Jean-Louis Schoellkopf est photographe. Pas photographe d'architecture.

Aux objets architecturaux, aux oeuvres singulières, il préfère la ville, le débordement, le hors champ, le plein du pathétique de la vie, 

le travail et les terrasses de café, la joie et les hortensias, la tristesse et les chaises mal rangées. 

Son oeuvre ne vient pas d'un coup d'oeil sur tel ou tel fait, mais bien davantage d'un regard épris des êtres, de leurs vies et de leurs mondes, 

le point de vue volontaire d'un artiste à part entière, une manière d'être parmi eux avant tout. 

Engagé, Schoellkopf n'est jamais de passage. Comme à Plourin-Lès-Morlaix.

Dans ce bourg finistérien qu'une calme demi-journée suffit à parcourir, en cours d'aménagement depuis treize années (1991-2003), 

où l'on revient ordinairement au centre quelle que soit la venelle ou le passage suivis, il séjourne trois semaines, trois fois une semaine 

à des saisons différentes, pour le ciel et le sol et les arbres et les murs qui font architecture, et les voitures.

Et les gens toujours, tous les " Jean de Plourin ". 

Finalement, à leur tour, ils viennent à lui, veulent savoir ce que cet étranger en bleu de chauffe et appareil au côté attend d'eux ; 

aujourd'hui, il est des leurs, parmi ceux qu'il suit jusque dans le séjour de leur maison de famille, dans cet intime du peuple. 

Ce faisant, il révèle que l'écart si souvent évoqué entre la culture populaire et la culture dite savante des architectes n'existe pas ici. 

Ils sont autant propriétaires de l'architecture contemporaine au coeur de Plourin, " sans toit " comme ils disent, que de leur maison, 

avec la même légitime fierté.

Schoellkopf n'expose pas leurs choses, mais l'étendue entre eux et les choses, et la richesse du monde là et de l'autre côté du coin de la rue. 

Il manifeste ce que nous savions, mais que, au nom d'exigences éditoriales, bien peu d'architectes et de photographes d'architecture se résolvent à saisir : 

pour montrer un bâtiment, situé en accord ou ignorance avec son contexte, rien ne vaut que de photographier ailleurs jusqu'à l'horizon ; 

alors seulement la vérité du lieu se donne, et son étendue intérieure, sa capacité à inclure le différent, l'ailleurs, le lointain.

Foin de l'esthétisme.

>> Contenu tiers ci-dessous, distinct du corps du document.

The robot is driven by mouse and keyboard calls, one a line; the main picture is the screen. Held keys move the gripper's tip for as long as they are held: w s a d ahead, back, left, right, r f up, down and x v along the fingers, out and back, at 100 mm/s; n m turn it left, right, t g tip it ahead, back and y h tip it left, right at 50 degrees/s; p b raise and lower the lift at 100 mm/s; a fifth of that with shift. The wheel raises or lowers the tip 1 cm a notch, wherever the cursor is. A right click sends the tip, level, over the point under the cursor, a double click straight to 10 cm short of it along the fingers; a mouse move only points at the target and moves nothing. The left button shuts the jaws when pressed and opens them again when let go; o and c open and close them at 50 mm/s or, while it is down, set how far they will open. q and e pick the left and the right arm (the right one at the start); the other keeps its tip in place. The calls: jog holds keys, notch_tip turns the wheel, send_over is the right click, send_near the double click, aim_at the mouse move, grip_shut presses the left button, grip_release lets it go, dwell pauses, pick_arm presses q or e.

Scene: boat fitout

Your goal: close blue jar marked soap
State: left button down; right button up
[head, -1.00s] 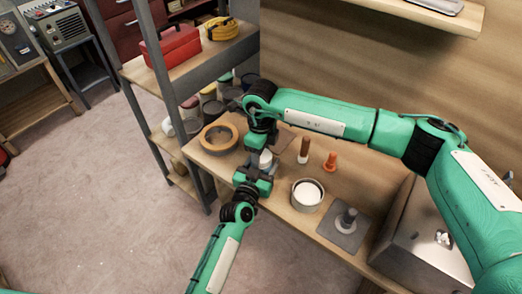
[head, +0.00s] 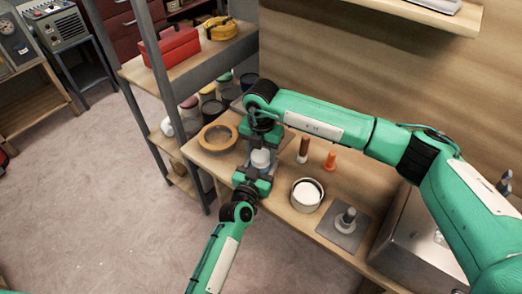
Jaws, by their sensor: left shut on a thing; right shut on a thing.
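A small pale, rounded piece (head: 262,158) shows between my two grippers, above the near left end of the bench. It looks like the jar with its lid, but no blue colour or soap marking can be made out. My left gripper (head: 259,176) comes from below and is shut on the jar's lower part. My right gripper (head: 263,142) comes from above and behind and is shut at its top, apparently on the lid. The fingers hide much of both, so I cannot tell whether the lid is seated.
On the wooden bench (head: 292,216) stand an orange-brown round dish (head: 219,136), a brown cylinder (head: 304,149), an orange peg (head: 330,161), a white-filled pot (head: 307,195) and a grey plate with a post (head: 346,220). A metal box stands right; shelves with several jars stand left.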

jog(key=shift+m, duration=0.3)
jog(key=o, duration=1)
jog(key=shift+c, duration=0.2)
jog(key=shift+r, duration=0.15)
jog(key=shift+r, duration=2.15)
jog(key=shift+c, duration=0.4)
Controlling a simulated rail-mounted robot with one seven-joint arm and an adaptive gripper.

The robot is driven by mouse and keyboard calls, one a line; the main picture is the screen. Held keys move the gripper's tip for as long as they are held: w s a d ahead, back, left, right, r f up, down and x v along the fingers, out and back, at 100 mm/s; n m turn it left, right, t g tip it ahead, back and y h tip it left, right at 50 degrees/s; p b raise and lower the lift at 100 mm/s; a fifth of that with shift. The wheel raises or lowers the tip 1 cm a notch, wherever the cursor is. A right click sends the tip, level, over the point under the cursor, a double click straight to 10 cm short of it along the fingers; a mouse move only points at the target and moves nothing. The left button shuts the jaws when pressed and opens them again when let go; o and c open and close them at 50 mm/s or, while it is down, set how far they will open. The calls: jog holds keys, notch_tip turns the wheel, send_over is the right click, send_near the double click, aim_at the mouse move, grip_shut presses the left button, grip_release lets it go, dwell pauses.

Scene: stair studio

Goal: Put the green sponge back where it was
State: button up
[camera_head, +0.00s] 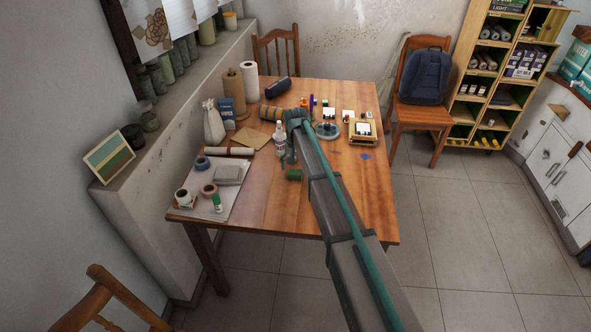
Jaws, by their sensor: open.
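A small green block (294,174), which looks like the green sponge, lies on the wooden table (262,206) just left of my arm. It is small in the picture, so its exact shape is hard to tell. My gripper (286,162) points down above the table from the end of my arm, a little behind and left of the green block. It is open and I see nothing held in it. Its fingertips are small and partly merge with a clear white-labelled bottle (280,138) beside them. My arm hides part of the table's middle and right.
A pale tray or mat (240,199) at the front left holds tape rolls, a grey block and a glue stick. Paper rolls (249,82), a white sack (213,122) and a brown envelope (249,138) stand or lie behind. Small items crowd the back right.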

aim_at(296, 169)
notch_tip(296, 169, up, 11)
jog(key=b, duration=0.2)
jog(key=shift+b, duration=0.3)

Schoellkopf prend en photo les presque-rien, suit des charmes et des hasards, les assemble, les additionne et révèle tout à coup, 

dans un don si grave et infime à la fois, que la somme des presque-rien fabrique une totalité unique. Il rend présents les gens, seuls ou en groupes familiaux ou sociaux, 

et les lieux où se passent les événements de leurs vies, les usages, les souvenirs et les détails, c'est-à-dire le sacré du quotidien.

En manifestant cela, il dit ce qui fonde l'être-ensemble, notre être-ensemble : le politique.